Waterbunny and I were sitting at a restaurant last week. During our dinner, I asked her to point out any couple she wanted and I would write a fictional story about their lives. Waterbunny pointed to a cute, elderly couple who were sitting nearby. They ate in perfect complimentary silence, a testament to their long and loving relationship, or so it appeared to us.
And so began the story of George and Rose....
A good friend and loyal reader from Diffle County (shown above) pointed out that she remembered these type of writing exercises from High School. She suggested a similar writing exercise. Go to a cemetery and choose two names from different headstones and write a fictional story that intertwines the lives of both names. Sounds like fun. In my high school days, our teachers had us write like Hawthorne and Thoreau. It was impossible to be more creative than the classic masters, and so our writings would pale by comparison- pale isn't even a good descriptive term for differences that were galaxies apart. Imagine pimply faced kids trying to mimic Emerson and Yates. Heck, even Mark Twain kicked us in our breeches. You try to write a short story that employs all the descriptive elements of Melville. Good luck and God speed to ya.
Back to sweet George and Rose- I think I may have to spice up their lives or I may become bored with them.
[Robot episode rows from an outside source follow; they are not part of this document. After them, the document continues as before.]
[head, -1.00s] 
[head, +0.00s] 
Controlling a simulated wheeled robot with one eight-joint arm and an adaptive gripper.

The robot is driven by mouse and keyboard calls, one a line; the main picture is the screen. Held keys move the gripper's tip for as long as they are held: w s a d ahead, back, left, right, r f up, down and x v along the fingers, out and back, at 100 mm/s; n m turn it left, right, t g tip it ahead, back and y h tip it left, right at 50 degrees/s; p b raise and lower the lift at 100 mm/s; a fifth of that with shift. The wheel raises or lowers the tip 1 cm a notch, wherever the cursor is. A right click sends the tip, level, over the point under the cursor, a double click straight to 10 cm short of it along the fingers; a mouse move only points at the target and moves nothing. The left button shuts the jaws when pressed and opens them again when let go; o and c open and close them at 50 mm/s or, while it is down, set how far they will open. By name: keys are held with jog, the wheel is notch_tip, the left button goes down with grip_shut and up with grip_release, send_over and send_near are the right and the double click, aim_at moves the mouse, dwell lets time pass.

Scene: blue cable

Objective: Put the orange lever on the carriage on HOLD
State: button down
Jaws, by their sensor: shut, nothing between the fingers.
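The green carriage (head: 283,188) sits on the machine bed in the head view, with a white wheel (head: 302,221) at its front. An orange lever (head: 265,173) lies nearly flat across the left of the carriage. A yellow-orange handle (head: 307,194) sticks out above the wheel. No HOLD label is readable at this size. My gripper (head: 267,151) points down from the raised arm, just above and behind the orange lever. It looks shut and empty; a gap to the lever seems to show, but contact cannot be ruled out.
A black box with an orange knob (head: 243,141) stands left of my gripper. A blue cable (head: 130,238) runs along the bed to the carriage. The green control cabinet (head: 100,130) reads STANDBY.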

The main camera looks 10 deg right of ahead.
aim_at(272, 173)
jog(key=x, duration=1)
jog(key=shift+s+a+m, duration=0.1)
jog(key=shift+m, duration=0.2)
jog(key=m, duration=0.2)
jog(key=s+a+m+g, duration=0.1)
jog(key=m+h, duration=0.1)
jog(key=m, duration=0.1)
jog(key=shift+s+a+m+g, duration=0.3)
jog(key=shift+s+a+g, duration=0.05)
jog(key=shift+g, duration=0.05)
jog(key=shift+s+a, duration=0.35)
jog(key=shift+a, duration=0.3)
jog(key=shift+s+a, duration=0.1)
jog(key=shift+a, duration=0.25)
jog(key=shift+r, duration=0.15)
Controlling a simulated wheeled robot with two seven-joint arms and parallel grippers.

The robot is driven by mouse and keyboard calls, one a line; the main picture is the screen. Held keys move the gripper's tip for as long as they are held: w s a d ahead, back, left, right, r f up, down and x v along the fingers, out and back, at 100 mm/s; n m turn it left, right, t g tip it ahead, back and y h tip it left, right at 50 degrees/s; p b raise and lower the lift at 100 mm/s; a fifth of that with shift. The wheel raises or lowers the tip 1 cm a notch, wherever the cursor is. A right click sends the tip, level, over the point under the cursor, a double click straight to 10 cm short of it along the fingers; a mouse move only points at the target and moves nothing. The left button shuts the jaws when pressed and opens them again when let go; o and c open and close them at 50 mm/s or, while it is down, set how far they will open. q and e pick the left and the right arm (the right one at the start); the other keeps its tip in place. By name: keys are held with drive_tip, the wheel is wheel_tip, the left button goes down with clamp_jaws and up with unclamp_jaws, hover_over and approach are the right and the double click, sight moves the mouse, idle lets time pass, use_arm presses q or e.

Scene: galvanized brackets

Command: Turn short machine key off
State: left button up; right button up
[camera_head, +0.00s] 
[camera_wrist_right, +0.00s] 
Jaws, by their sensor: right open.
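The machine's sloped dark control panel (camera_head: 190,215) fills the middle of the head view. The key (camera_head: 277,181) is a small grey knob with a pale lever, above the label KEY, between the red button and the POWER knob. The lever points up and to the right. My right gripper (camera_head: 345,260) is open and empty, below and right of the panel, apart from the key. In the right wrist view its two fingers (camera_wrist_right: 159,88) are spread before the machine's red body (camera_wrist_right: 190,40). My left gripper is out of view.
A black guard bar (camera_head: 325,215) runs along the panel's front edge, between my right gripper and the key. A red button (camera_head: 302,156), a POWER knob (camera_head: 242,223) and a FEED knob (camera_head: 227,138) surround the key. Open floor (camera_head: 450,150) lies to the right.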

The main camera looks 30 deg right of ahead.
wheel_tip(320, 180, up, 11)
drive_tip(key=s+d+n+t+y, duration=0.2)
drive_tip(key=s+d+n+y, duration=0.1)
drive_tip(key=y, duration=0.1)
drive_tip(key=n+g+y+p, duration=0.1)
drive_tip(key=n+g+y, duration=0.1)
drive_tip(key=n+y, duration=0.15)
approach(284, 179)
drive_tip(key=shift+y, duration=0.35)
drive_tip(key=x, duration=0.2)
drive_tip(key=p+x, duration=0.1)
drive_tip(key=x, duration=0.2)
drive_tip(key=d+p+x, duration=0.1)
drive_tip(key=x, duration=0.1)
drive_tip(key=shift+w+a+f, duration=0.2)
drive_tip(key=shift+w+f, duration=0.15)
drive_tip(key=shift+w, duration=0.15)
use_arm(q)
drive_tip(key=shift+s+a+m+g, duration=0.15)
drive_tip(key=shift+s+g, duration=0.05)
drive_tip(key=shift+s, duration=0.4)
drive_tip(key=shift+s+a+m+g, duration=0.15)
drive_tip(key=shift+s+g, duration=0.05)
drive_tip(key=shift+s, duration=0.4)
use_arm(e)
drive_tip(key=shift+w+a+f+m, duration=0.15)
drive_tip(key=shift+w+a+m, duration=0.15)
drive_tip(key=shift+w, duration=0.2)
Germans are hard to make fun and flamboyant- they are so mach schnellish.
I may have to throw a few gunshots and crocodiles into the mix.
Speaking of crocodiles, Waterbunny and I made a double-or-nothing bet. I already owe her 2 million dollars. I was discussing the history of the old London bridge to Sweetie Angel when Waterbunny poked her bunny nose in and mentioned that the London bridge was now in Arizona. Well, the old London bridge was destroyed after a new London bridge was built 100 yards upstream. The new London bridge was replaced later by a newer London bridge. I bet her the old London bridge was not in Arizona. Except I didn't say "old" London bridge and I did mention the Brooklyn bridge which muddied the water under our bridge bet.
After proving the new London bridge is definately in Arizona, Waterbunny demanded I pay her 4 million dollars, which I currently do not have in my possession. I say the bet is a technical tie. She says I lost. She says I am sly fox. I remind her I am Rooster, not fox. She leaves the room muttering something about the quality of my character. Naturally, I am offended.
And so already we are having a Happy New Year! Hope you are too.
Postscript: I am constantly amazed at the diversity of photographs one can find on the internet. They couldn't find a live model? If the model is fake, is the bridge also fake? It makes sense, doesn't it? Note to CM - ha ha, that really isn't you shown above.